■ **AIM OF THE EXERCISE**:
Every line that contains the word "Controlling" should be copied.
──────── LISTED RECORDS ────────
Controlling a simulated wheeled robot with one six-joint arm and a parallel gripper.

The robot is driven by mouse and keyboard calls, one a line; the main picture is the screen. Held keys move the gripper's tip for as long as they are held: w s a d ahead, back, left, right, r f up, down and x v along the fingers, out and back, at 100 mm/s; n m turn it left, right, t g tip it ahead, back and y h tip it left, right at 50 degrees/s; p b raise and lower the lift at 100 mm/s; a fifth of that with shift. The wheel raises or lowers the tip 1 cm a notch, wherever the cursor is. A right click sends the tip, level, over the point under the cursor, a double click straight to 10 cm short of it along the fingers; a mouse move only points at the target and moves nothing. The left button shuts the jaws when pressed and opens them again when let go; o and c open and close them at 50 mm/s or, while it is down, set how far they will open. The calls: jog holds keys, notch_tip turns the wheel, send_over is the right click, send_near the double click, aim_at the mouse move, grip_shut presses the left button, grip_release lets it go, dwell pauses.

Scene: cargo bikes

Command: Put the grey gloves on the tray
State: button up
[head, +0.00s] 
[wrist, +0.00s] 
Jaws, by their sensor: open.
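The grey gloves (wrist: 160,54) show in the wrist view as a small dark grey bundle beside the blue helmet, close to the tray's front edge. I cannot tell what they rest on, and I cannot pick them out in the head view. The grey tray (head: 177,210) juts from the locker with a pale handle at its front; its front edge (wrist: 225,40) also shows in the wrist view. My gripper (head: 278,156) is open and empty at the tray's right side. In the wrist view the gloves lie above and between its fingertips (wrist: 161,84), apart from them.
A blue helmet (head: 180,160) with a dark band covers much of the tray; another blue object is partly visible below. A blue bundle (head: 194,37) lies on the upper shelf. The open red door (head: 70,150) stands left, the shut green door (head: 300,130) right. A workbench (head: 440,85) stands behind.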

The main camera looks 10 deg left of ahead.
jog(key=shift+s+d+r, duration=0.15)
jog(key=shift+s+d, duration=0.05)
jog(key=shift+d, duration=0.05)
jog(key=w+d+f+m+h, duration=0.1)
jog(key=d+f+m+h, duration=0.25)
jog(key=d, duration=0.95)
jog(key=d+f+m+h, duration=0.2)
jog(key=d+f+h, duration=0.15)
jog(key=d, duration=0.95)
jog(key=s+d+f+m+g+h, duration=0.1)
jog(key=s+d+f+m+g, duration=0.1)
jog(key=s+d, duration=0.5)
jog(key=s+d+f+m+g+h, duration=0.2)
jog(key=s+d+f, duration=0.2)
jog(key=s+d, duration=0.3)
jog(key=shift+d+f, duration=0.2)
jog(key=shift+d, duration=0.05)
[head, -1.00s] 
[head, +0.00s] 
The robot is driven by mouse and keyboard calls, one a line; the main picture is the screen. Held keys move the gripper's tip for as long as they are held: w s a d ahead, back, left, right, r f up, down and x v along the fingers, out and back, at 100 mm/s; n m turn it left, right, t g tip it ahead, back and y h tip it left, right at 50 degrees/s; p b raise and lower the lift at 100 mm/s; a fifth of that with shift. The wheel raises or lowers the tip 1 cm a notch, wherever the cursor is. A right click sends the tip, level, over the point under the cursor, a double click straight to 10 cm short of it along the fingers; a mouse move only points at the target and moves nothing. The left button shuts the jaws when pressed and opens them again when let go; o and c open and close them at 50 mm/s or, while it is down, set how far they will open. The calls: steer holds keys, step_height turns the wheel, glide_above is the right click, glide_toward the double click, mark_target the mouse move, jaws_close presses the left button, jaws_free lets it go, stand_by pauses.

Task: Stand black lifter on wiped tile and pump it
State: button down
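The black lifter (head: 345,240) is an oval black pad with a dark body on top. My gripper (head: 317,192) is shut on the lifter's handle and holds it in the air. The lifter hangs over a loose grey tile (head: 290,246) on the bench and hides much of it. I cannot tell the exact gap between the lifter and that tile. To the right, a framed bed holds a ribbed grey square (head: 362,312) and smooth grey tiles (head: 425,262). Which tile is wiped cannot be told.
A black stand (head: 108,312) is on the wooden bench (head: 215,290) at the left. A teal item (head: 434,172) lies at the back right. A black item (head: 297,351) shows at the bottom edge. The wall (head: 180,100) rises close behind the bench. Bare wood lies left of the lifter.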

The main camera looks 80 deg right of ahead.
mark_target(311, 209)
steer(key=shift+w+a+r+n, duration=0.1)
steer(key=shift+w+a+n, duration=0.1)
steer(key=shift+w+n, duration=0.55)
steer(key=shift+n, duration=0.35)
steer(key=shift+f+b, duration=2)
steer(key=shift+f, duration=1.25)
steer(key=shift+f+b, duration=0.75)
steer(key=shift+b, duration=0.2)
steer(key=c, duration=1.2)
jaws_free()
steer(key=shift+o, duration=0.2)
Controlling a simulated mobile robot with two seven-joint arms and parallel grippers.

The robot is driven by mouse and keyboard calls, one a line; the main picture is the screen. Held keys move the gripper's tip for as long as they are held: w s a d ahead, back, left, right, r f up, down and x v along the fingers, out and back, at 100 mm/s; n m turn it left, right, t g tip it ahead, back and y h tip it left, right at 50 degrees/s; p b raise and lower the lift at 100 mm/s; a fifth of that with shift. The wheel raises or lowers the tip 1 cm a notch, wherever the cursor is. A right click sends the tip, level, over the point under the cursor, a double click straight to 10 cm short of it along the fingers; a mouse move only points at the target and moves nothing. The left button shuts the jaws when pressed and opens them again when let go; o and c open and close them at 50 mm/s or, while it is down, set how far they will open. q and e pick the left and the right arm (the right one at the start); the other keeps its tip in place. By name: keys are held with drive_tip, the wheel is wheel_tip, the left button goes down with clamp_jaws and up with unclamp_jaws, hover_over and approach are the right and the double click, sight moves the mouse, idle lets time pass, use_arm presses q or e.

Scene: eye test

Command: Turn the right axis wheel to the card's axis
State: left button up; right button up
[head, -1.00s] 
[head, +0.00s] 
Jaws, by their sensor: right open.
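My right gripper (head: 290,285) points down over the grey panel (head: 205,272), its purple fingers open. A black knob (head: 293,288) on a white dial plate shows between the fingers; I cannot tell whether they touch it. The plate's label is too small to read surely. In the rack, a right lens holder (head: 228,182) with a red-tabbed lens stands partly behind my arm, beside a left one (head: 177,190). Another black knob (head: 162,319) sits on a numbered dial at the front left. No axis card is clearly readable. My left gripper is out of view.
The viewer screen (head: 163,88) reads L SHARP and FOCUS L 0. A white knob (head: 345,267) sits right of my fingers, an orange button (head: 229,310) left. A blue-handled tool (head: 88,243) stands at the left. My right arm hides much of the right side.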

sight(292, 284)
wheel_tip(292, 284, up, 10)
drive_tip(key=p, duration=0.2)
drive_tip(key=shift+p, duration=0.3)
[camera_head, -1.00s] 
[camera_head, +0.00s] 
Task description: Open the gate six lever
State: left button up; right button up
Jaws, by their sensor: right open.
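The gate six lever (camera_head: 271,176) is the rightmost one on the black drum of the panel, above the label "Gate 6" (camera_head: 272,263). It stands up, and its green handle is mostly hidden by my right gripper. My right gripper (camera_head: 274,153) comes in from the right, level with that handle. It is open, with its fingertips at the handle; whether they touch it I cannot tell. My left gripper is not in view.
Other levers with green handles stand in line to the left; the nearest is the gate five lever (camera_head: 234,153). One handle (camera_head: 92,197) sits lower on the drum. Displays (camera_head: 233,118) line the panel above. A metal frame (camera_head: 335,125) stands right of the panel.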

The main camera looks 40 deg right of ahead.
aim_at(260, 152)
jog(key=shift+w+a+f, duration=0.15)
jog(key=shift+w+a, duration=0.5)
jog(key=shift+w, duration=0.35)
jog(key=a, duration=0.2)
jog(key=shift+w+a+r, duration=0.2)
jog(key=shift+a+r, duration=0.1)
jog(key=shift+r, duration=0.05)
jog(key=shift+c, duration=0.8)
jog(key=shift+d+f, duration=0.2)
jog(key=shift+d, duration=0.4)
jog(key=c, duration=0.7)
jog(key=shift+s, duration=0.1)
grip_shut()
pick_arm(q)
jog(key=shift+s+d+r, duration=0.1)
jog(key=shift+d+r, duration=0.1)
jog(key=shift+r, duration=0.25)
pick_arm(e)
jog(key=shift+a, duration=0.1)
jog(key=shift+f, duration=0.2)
────────
■ **TASK OUTPUT**:
Controlling a simulated wheeled robot with one six-joint arm and a parallel gripper.
Controlling a simulated mobile robot with two seven-joint arms and parallel grippers.

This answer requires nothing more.